• Brief
Please transcribe the records precisely; pictures stay out of your copy.

• Records to process
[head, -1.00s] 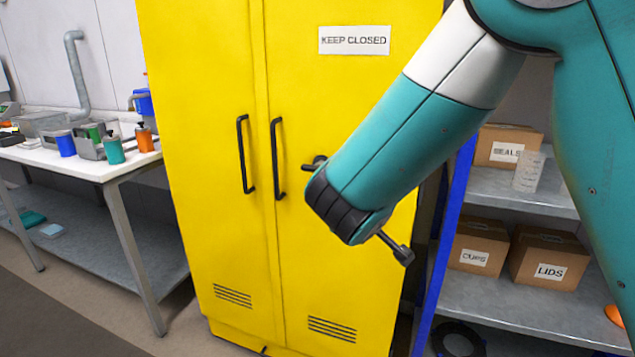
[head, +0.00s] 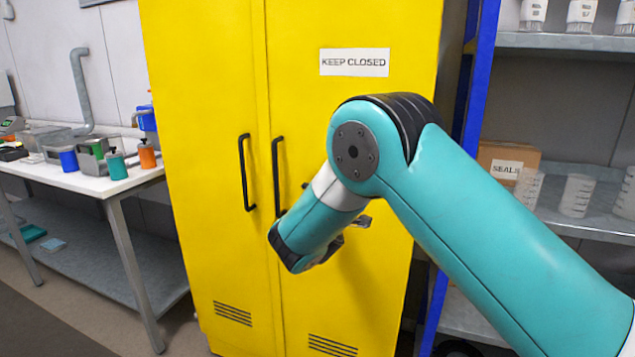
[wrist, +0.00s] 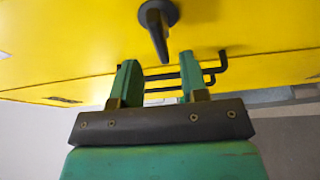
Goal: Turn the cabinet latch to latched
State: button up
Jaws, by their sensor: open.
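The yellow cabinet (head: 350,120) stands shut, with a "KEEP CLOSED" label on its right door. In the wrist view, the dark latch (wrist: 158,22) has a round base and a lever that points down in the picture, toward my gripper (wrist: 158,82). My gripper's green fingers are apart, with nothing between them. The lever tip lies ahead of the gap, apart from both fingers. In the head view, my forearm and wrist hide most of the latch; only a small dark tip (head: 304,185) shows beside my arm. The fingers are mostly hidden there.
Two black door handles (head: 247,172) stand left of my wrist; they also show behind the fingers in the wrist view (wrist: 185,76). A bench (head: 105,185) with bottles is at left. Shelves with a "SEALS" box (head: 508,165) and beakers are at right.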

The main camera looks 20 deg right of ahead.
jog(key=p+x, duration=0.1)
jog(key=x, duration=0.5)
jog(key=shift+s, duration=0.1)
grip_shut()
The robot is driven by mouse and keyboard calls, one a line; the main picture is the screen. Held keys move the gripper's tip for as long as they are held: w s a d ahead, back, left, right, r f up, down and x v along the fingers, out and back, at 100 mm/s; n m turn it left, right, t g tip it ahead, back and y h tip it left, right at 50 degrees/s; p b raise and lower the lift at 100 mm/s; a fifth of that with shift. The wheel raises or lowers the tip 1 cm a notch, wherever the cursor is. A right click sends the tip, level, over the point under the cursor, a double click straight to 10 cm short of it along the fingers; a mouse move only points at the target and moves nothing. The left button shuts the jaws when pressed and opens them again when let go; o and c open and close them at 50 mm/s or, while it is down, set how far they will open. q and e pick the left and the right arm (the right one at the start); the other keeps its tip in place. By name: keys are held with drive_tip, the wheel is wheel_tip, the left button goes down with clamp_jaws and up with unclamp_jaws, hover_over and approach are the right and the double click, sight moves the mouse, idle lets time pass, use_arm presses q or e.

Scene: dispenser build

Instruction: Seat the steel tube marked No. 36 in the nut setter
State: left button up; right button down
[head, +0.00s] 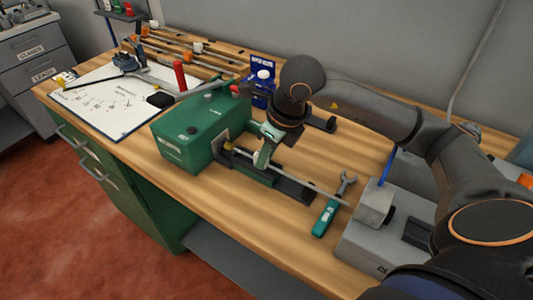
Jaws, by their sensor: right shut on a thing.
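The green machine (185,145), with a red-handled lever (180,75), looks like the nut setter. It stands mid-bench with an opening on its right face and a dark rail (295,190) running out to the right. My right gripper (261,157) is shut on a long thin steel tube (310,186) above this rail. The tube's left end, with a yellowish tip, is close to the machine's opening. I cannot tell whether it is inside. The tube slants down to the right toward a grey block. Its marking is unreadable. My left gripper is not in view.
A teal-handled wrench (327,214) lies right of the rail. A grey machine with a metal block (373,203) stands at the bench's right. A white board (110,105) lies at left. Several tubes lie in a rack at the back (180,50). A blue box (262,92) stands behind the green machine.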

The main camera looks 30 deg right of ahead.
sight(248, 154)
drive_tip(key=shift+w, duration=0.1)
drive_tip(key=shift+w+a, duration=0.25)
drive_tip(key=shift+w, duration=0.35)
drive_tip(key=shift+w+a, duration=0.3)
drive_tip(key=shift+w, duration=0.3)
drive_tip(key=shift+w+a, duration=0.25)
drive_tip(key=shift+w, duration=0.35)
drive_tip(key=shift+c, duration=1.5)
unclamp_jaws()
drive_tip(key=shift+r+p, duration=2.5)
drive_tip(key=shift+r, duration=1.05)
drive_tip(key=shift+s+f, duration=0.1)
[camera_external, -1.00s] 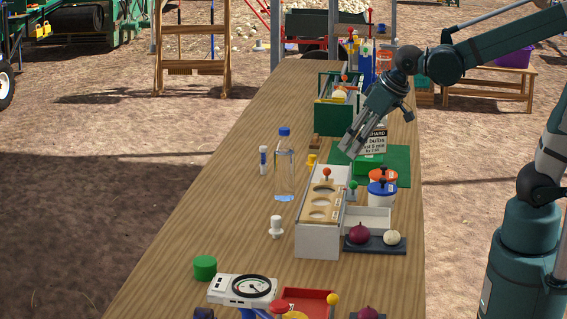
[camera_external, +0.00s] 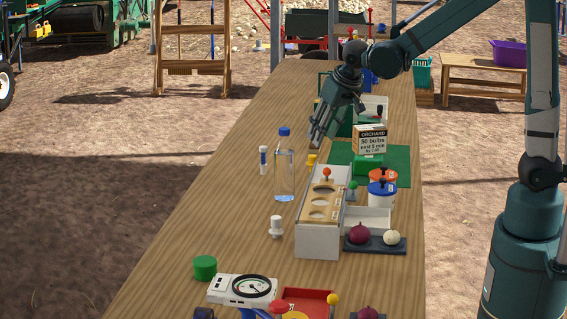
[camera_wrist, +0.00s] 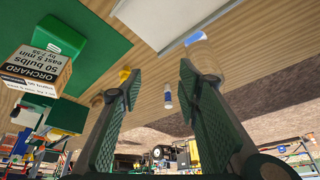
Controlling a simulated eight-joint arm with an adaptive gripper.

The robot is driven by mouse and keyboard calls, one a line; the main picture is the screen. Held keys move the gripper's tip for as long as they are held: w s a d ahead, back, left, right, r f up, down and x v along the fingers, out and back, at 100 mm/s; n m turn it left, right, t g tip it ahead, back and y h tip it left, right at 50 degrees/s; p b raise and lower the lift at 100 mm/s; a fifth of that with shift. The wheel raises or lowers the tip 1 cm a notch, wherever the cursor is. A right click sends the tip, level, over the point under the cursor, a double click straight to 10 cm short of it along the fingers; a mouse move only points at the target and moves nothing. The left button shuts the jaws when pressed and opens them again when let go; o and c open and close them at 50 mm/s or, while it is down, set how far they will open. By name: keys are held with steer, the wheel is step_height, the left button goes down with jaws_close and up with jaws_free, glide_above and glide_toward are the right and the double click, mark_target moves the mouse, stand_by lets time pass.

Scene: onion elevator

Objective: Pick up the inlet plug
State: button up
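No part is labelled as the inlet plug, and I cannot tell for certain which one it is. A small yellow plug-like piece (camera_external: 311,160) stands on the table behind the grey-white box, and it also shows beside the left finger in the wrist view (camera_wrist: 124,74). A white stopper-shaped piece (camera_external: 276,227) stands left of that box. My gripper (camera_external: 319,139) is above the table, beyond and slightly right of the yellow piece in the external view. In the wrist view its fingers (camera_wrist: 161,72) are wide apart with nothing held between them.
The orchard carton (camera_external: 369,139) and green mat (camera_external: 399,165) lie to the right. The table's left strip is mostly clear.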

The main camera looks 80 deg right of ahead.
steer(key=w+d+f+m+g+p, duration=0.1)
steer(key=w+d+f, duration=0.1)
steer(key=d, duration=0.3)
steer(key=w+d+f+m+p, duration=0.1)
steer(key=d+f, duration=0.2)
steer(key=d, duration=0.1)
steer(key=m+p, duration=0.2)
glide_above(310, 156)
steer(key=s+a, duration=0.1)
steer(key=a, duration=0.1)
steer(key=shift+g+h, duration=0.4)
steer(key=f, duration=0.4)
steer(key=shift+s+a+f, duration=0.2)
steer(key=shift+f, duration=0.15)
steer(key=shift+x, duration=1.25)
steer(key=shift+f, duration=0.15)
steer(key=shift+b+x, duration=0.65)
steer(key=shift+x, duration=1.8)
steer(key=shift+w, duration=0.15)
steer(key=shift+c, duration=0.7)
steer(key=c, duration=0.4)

• Exercise solution
[head, -1.00s] 
[head, +0.00s] 
[wrist, +0.00s] 
Goal: Turn the cabinet latch to latched
State: button up
Jaws, by their sensor: open.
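The yellow cabinet (head: 350,120) stands shut, with a "KEEP CLOSED" label on its right door. In the wrist view, the dark latch (wrist: 158,22) has a round base and a lever that points down in the picture, toward my gripper (wrist: 158,82). My gripper's green fingers are apart, with nothing between them. The lever tip lies ahead of the gap, apart from both fingers. In the head view, my forearm and wrist hide most of the latch; only a small dark tip (head: 304,185) shows beside my arm. The fingers are mostly hidden there.
Two black door handles (head: 247,172) stand left of my wrist; they also show behind the fingers in the wrist view (wrist: 185,76). A bench (head: 105,185) with bottles is at left. Shelves with a "SEALS" box (head: 508,165) and beakers are at right.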

The main camera looks 20 deg right of ahead.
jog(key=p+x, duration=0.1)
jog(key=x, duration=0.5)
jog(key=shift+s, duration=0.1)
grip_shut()
The robot is driven by mouse and keyboard calls, one a line; the main picture is the screen. Held keys move the gripper's tip for as long as they are held: w s a d ahead, back, left, right, r f up, down and x v along the fingers, out and back, at 100 mm/s; n m turn it left, right, t g tip it ahead, back and y h tip it left, right at 50 degrees/s; p b raise and lower the lift at 100 mm/s; a fifth of that with shift. The wheel raises or lowers the tip 1 cm a notch, wherever the cursor is. A right click sends the tip, level, over the point under the cursor, a double click straight to 10 cm short of it along the fingers; a mouse move only points at the target and moves nothing. The left button shuts the jaws when pressed and opens them again when let go; o and c open and close them at 50 mm/s or, while it is down, set how far they will open. q and e pick the left and the right arm (the right one at the start); the other keeps its tip in place. By name: keys are held with drive_tip, the wheel is wheel_tip, the left button goes down with clamp_jaws and up with unclamp_jaws, hover_over and approach are the right and the double click, sight moves the mouse, idle lets time pass, use_arm presses q or e.

Scene: dispenser build

Instruction: Seat the steel tube marked No. 36 in the nut setter
State: left button up; right button down
[head, +0.00s] 
Jaws, by their sensor: right shut on a thing.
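The green machine (185,145), with a red-handled lever (180,75), looks like the nut setter. It stands mid-bench with an opening on its right face and a dark rail (295,190) running out to the right. My right gripper (261,157) is shut on a long thin steel tube (310,186) above this rail. The tube's left end, with a yellowish tip, is close to the machine's opening. I cannot tell whether it is inside. The tube slants down to the right toward a grey block. Its marking is unreadable. My left gripper is not in view.
A teal-handled wrench (327,214) lies right of the rail. A grey machine with a metal block (373,203) stands at the bench's right. A white board (110,105) lies at left. Several tubes lie in a rack at the back (180,50). A blue box (262,92) stands behind the green machine.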

The main camera looks 30 deg right of ahead.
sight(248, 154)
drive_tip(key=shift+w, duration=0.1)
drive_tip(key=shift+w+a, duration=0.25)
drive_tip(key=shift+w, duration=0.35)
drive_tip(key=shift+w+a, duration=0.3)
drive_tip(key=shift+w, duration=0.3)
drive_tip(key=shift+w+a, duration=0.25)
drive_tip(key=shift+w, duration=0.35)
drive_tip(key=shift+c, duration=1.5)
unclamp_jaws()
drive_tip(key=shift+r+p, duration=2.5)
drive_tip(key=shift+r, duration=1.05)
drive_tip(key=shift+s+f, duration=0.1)
[camera_external, -1.00s] 
[camera_external, +0.00s] 
[camera_wrist, +0.00s] 
Controlling a simulated eight-joint arm with an adaptive gripper.

The robot is driven by mouse and keyboard calls, one a line; the main picture is the screen. Held keys move the gripper's tip for as long as they are held: w s a d ahead, back, left, right, r f up, down and x v along the fingers, out and back, at 100 mm/s; n m turn it left, right, t g tip it ahead, back and y h tip it left, right at 50 degrees/s; p b raise and lower the lift at 100 mm/s; a fifth of that with shift. The wheel raises or lowers the tip 1 cm a notch, wherever the cursor is. A right click sends the tip, level, over the point under the cursor, a double click straight to 10 cm short of it along the fingers; a mouse move only points at the target and moves nothing. The left button shuts the jaws when pressed and opens them again when let go; o and c open and close them at 50 mm/s or, while it is down, set how far they will open. By name: keys are held with steer, the wheel is step_height, the left button goes down with jaws_close and up with jaws_free, glide_above and glide_toward are the right and the double click, mark_target moves the mouse, stand_by lets time pass.

Scene: onion elevator

Objective: Pick up the inlet plug
State: button up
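No part is labelled as the inlet plug, and I cannot tell for certain which one it is. A small yellow plug-like piece (camera_external: 311,160) stands on the table behind the grey-white box, and it also shows beside the left finger in the wrist view (camera_wrist: 124,74). A white stopper-shaped piece (camera_external: 276,227) stands left of that box. My gripper (camera_external: 319,139) is above the table, beyond and slightly right of the yellow piece in the external view. In the wrist view its fingers (camera_wrist: 161,72) are wide apart with nothing held between them.
The orchard carton (camera_external: 369,139) and green mat (camera_external: 399,165) lie to the right. The table's left strip is mostly clear.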

The main camera looks 80 deg right of ahead.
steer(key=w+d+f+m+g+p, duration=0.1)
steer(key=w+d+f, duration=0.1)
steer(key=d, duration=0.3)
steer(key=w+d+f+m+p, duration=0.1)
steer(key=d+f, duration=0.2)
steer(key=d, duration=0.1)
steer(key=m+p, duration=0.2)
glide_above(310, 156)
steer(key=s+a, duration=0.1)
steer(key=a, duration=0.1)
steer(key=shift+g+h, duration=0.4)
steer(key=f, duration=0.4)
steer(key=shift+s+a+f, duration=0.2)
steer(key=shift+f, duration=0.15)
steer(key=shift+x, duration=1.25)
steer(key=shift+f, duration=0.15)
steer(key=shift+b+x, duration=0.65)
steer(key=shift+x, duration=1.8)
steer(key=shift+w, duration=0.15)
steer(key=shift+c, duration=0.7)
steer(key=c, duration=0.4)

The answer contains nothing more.